Determinant of Tridiagonal Matrices: For the tridiagonal matrix $X_{n} := \begin{bmatrix} x & 1 & 0 & \cdots & 0 & 0 \\ 1 & x & 1 & \cdots & 0 & 0 \\ 0 & 1 & x & \cdots & 0 & 0 \\ \vdots & \vdots & \vdots & \ddots & \vdots & \vdots \\ 0 & 0 & 0 & \cdots & x & 1 \\ 0 & 0 & 0 & \cdots & 1 & x \end{bmatrix}$ , $\displaystyle | x_{n}| = U_{n} \left( {{x} \over {2}} \right)$

$\Lambda - \lambda I_{m-1} = {{1} \over { \delta^2 }} \begin{bmatrix} -2 - \delta^2 \lambda & 1 & 0 & \cdots & 0 & 0 \\ 1 & -2 - \delta^2 & 1 & \cdots & 0 & 0 \\ 0 & 1 & -2 - \delta^2 & \cdots & 0 & 0 \\ \vdots & \vdots & \vdots & \ddots & \vdots & \vdots \\ 0 & 0 & 0 & \cdots & -2 - \delta^2 & 1 \\ 0 & 0 & 0 & \cdots & 1 & -2 - \delta^2 \end{bmatrix}$ since it is a tridiagonal matrix $(m - 1) \times (m-1)$ , the determinant is calculated as $\det \left( \Lambda - \lambda I_{m-1} \right) = {{1} \over { \delta^2 }} U_{m-1} \left( {{-2 - \delta^2 \lambda } \over {2}} \right)$ . Here, $U_{m-1}$ means the second kind Chebyshev polynomials of order $m-1$ .

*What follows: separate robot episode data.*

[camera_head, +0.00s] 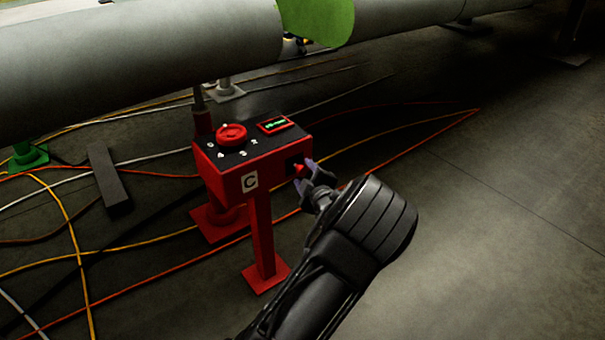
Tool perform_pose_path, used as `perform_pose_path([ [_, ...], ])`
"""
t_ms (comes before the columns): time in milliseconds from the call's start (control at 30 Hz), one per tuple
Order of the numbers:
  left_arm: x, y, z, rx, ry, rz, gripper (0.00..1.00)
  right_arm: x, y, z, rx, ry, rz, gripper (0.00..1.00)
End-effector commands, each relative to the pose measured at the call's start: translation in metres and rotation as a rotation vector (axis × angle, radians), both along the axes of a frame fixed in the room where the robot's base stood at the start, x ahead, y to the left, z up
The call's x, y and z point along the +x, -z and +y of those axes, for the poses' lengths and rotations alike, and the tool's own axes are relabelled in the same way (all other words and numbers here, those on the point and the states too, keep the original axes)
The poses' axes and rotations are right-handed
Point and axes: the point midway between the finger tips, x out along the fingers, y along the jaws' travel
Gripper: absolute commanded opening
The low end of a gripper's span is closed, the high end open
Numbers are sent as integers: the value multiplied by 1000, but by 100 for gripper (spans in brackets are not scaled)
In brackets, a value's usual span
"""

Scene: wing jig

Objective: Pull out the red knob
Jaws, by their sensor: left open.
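A red control box (222,178) marked "C" stands on red posts, with a round red dial (231,135) and a small green-lit display (275,125) on its dark top. The small red knob (299,170) sits on the box's right side face. My left gripper (308,177) is at that face, with its open fingers around or beside the knob; I cannot tell whether they touch it. My black left arm covers the area to the lower right of the box. My right gripper is not in view.
Orange, yellow and white cables lie over the floor. A dark block (109,180) lies left of the box. The floor at the right (510,220) is clear.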

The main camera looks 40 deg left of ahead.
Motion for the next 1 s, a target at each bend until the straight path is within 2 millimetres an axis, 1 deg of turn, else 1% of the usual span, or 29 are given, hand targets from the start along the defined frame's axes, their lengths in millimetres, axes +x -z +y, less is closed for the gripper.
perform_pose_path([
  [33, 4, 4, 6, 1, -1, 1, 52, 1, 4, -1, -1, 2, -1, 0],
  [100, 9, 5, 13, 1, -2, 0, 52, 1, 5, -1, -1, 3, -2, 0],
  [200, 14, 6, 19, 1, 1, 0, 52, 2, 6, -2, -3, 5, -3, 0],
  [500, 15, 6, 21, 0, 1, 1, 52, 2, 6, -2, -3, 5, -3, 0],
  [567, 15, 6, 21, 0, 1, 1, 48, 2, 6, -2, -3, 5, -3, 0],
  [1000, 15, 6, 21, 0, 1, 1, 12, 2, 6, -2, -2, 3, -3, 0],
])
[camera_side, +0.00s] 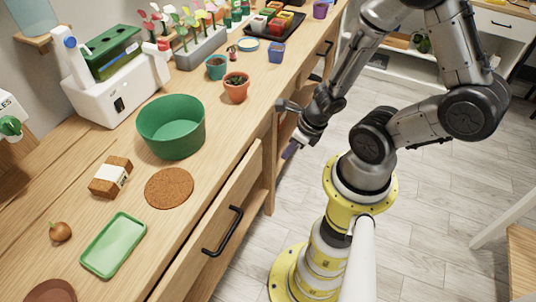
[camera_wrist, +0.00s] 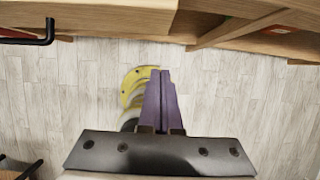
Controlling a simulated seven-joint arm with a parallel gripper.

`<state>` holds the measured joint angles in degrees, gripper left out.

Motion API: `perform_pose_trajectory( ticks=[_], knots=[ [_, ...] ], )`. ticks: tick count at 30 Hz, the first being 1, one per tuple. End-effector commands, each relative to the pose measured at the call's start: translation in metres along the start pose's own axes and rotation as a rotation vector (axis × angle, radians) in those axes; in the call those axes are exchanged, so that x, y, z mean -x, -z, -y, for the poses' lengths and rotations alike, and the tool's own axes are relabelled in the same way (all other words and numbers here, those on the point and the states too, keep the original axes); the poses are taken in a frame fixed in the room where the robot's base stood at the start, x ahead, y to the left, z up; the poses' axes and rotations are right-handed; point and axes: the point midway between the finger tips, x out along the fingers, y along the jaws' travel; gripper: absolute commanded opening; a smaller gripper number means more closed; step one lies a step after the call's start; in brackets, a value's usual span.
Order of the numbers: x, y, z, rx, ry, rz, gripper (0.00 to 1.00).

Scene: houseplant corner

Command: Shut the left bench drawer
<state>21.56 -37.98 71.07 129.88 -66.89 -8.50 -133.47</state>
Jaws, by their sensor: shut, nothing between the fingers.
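The near bench drawer (camera_side: 208,226) has a light wood front and a black bar handle (camera_side: 222,232). It lies along the near stretch of the bench; I cannot tell clearly how far its front stands out from the bench edge. A black handle (camera_wrist: 35,40) also shows at the upper left in the wrist view. My gripper (camera_side: 290,151) has purple fingers, shut and empty. It hangs beside the bench edge, beyond the far end of that drawer front and apart from the handle. In the wrist view the shut fingertips (camera_wrist: 160,75) point towards the bench wood, over the floor.
The bench top (camera_side: 222,178) carries a green pot (camera_side: 172,128), a cork mat (camera_side: 169,188), a green tray (camera_side: 114,245) and small plant pots near its edge. Another drawer handle (camera_side: 325,48) shows farther along. Open floor (camera_side: 425,180) lies right of the bench.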

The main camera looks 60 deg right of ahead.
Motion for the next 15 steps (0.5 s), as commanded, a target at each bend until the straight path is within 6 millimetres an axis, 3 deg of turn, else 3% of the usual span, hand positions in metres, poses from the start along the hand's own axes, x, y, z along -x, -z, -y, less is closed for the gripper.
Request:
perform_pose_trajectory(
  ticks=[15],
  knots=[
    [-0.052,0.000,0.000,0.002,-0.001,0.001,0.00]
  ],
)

Roots and Symmetry of the Second Kind Chebyshev Polynomials:
[1]: Roots of $\displaystyle U_{n} (X)$ are $\displaystyle x_{k} = \cos \left( {{k} \over {n+1}} \pi \right)$ , $k=1, \cdots , n$
[2]: $U_{n} (-x) = (-1)^{n} U_{n} (x)$

Extracting $-1$ from the bracket gives us ${{(-1)^{m-1}} \over { \delta^2 }} U_{m-1} \left( {{2 + \delta^2 \lambda } \over {2}} \right)$ and to find the eigenvalues, only $U_{m-1} \left( {{2 + \delta^2 \lambda } \over {2}} \right)$ needs attention. The $j$ th root of $\displaystyle U_{m-1} \left( {{2 + \delta^2 \lambda } \over {2}} \right)$ for $j=1, \cdots , (m-1)$ is ${{2 + \delta^2 \lambda_{j}} \over {2}} = \cos \left( {{j} \over {m}} \pi \right)$ and multiplying both sides by $2$ gives $\begin{align*} \displaystyle 2+\delta^2 \lambda_{j} =& 2 \cos \left( {{j} \over {m}} \pi \right) \\ =& 2 \cos \left( 2 \cdot {{j} \over {2m}} \pi \right) \\ =& 2 \left[ 1 - 2 \sin^2 \left( {{ j \pi } \over { 2m }} \right) \right] \end{align*}$ Therefore, the eigenvalues are obtained as $\lambda_{j} = - {{4} \over { \delta^2 }} \sin^2 \left( {{j \pi } \over {2m}} \right)$ However, $\begin{align*} \left| \lambda_{m-1} \right| =& \left| {{4} \over { \delta^2 }} \sin^2 \left( {{(m-1) \pi } \over {2m}} \right) \right| \\ \approx & {{4} \over {\delta^2}} \\ =& 4 m^2 \end{align*}$

thus, as $\displaystyle m = {{1} \over {\delta}}$ gets larger, the magnitudes of the eigenvalues also hugely increase. If you chose a small $\delta$ to split $[0,1]$ into many parts to accurately know the numerical solution, it becomes exceedingly challenging to compute. Even if you set it to $m=100$ , $\mathbf{u} ’ (t) = \Lambda \mathbf{u} (t)$ becomes a Stiff problem, making it quite difficult to solve numerically.